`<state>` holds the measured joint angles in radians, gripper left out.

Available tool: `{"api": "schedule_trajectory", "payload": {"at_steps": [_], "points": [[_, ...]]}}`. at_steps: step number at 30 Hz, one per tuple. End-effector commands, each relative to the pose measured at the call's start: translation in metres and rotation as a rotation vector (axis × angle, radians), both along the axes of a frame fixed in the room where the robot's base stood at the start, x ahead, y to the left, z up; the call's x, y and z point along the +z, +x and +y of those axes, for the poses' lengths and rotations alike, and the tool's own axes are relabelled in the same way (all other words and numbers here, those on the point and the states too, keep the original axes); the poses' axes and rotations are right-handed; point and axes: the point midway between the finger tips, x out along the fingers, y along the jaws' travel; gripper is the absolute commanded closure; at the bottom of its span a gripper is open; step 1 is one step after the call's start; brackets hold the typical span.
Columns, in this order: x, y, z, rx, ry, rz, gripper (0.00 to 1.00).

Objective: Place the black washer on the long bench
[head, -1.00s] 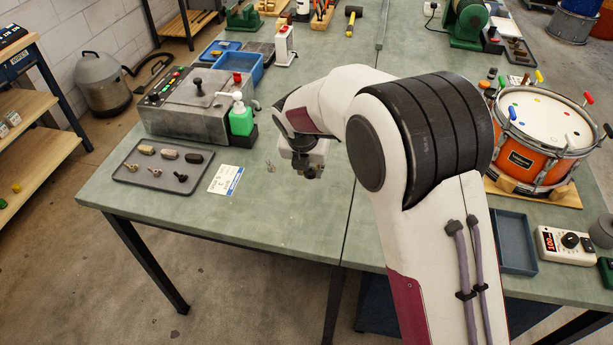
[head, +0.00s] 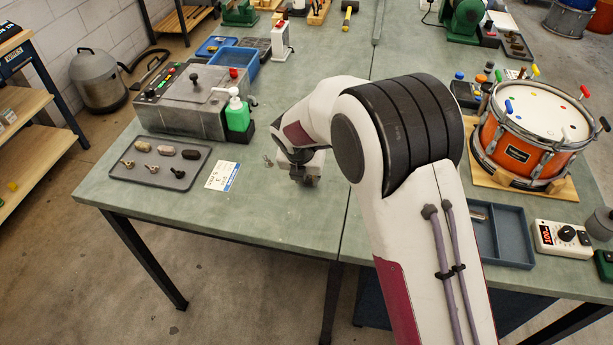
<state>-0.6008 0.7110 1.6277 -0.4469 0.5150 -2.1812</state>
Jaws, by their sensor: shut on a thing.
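My gripper (head: 304,180) points down low over the front middle of the long green bench (head: 262,218). It is shut on something, but the fingers are small and dark here and the held thing cannot be made out. I cannot make out a black washer anywhere in view. Whether the fingers or the held thing touch the bench top cannot be told. My own arm hides part of the bench to the right of the gripper.
Small metal pieces (head: 267,160) lie just left of my gripper. Further left are a printed card (head: 222,176), a dark tray (head: 147,182) of small parts and a green bottle (head: 238,116). A blue tray (head: 515,262) and an orange drum (head: 520,152) stand right. The bench's front left is clear.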

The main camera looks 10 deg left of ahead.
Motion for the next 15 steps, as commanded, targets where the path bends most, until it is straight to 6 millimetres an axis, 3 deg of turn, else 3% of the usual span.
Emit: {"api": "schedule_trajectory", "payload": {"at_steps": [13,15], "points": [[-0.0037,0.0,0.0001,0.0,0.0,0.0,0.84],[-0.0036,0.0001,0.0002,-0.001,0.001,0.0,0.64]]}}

**The exercise**
Restate the whole listing above exactly, except for its images.

**Expected answer**
`<state>` holds the measured joint angles in radians, gripper left out.

Available tool: `{"api": "schedule_trajectory", "payload": {"at_steps": [_], "points": [[_, ...]]}}`. at_steps: step number at 30 Hz, one per tuple. End-effector commands, each relative to the pose measured at the call's start: translation in metres and rotation as a rotation vector (axis × angle, radians), both along the axes of a frame fixed in the room where the robot's base stood at the start, x ahead, y to the left, z up; the call's x, y and z point along the +z, +x and +y of those axes, for the poses' lengths and rotations alike, and the tool's own axes are relabelled in the same way (all other words and numbers here, those on the point and the states too, keep the original axes); the poses' axes and rotations are right-handed; point and axes: the point midway between the finger tips, x out along the fingers, y along the jaws' travel; gripper is the absolute commanded closure; at the bottom of its span a gripper is open; step 1 is one step after the call's start; brackets hold the typical span.
Columns, in this order: x, y, z, rx, ry, rz, gripper (0.00 to 1.00).

Objective: Place the black washer on the long bench
[head, -1.00s] 
[head, +0.00s] 
<state>-0.6008 0.7110 1.6277 -0.4469 0.5150 -2.1812</state>
Jaws, by their sensor: shut on a thing.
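My gripper (head: 304,180) points down low over the front middle of the long green bench (head: 262,218). It is shut on something, but the fingers are small and dark here and the held thing cannot be made out. I cannot make out a black washer anywhere in view. Whether the fingers or the held thing touch the bench top cannot be told. My own arm hides part of the bench to the right of the gripper.
Small metal pieces (head: 267,160) lie just left of my gripper. Further left are a printed card (head: 222,176), a dark tray (head: 147,182) of small parts and a green bottle (head: 238,116). A blue tray (head: 515,262) and an orange drum (head: 520,152) stand right. The bench's front left is clear.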

The main camera looks 10 deg left of ahead.
Motion for the next 15 steps, as commanded, targets where the path bends most, until it is straight to 6 millimetres an axis, 3 deg of turn, else 3% of the usual span.
Emit: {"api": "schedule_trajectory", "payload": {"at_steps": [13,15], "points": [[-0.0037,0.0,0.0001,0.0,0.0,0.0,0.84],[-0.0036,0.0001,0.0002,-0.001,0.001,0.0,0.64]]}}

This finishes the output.